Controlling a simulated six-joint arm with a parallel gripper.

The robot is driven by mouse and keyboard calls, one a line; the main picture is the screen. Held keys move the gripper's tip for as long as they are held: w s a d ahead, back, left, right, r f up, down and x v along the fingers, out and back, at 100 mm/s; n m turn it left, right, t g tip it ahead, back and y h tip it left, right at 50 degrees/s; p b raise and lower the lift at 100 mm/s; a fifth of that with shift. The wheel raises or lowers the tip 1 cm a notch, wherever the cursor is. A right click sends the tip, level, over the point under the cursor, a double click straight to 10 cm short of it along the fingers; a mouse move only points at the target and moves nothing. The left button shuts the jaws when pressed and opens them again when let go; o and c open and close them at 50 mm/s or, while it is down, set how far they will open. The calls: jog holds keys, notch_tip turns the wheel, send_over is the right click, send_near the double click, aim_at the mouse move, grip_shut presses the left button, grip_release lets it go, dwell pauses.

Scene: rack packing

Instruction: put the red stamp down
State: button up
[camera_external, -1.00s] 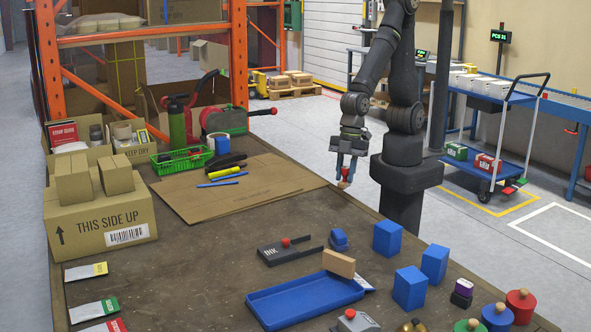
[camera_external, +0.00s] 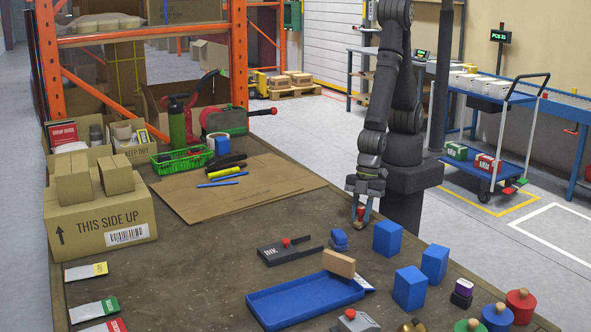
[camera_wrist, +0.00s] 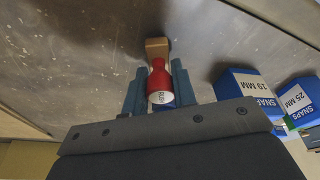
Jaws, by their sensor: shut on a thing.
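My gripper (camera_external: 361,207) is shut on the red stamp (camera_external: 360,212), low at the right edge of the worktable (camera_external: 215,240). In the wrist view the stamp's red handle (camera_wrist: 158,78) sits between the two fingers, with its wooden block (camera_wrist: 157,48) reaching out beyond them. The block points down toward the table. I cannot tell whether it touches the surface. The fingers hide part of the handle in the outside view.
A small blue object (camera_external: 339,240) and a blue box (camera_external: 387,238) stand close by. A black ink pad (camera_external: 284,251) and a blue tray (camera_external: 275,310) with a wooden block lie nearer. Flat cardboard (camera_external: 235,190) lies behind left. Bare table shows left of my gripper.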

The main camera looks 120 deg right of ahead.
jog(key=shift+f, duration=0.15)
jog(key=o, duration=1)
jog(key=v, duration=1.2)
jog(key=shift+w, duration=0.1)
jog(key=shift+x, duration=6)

____

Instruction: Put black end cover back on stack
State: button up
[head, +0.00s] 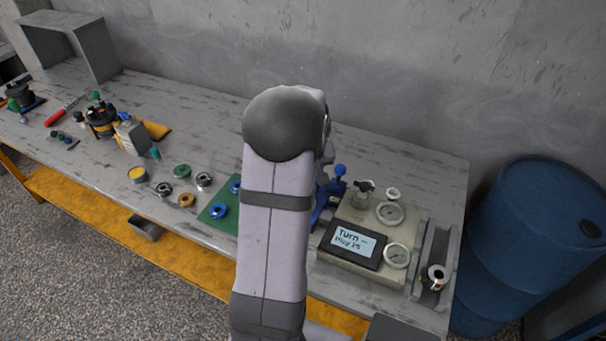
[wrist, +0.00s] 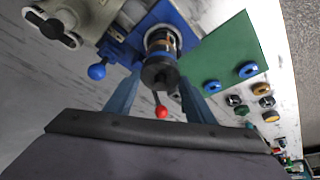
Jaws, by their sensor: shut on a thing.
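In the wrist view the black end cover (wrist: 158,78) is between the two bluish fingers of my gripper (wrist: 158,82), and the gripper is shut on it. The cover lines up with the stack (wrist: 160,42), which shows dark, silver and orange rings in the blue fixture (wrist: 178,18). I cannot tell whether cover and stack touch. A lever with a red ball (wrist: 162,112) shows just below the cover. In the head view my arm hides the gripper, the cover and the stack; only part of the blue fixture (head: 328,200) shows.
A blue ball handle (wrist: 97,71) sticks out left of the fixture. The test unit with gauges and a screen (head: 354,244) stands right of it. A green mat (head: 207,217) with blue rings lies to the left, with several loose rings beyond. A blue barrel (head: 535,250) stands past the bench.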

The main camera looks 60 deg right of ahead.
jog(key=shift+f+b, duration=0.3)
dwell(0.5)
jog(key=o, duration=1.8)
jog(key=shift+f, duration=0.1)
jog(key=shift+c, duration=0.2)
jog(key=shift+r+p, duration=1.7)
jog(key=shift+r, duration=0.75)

____

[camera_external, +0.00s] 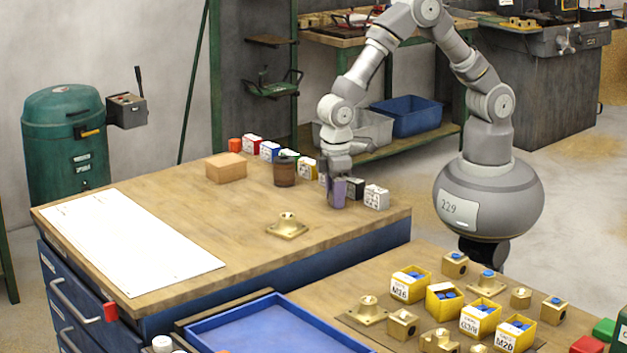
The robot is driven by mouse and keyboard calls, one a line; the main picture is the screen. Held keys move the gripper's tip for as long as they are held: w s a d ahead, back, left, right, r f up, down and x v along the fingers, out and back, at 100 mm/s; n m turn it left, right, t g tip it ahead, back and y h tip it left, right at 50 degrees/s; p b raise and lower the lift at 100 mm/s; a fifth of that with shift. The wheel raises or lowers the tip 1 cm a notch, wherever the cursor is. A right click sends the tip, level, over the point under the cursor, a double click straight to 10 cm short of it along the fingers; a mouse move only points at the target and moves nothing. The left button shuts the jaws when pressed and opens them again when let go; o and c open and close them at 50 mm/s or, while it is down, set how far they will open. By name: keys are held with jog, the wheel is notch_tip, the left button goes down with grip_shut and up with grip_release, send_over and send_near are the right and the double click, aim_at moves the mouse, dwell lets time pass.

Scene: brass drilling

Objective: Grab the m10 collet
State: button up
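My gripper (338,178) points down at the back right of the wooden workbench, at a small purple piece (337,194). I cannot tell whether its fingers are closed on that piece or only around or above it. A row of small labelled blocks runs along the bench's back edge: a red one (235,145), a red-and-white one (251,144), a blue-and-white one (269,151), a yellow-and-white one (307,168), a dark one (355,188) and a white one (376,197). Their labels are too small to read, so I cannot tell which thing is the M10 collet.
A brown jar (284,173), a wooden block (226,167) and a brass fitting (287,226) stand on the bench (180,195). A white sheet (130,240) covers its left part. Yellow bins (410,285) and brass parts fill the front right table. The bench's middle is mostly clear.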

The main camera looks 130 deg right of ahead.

____

Given problem. Beginning with the line above that contains "Instruction: put the red stamp down" and ending with the line that contains "[camera_wrist, +0.00s]", quote each line exactly, keeping out the pictures.

Problem solution.
Instruction: put the red stamp down
State: button up
[camera_external, -1.00s] 
[camera_external, +0.00s] 
[camera_wrist, +0.00s] 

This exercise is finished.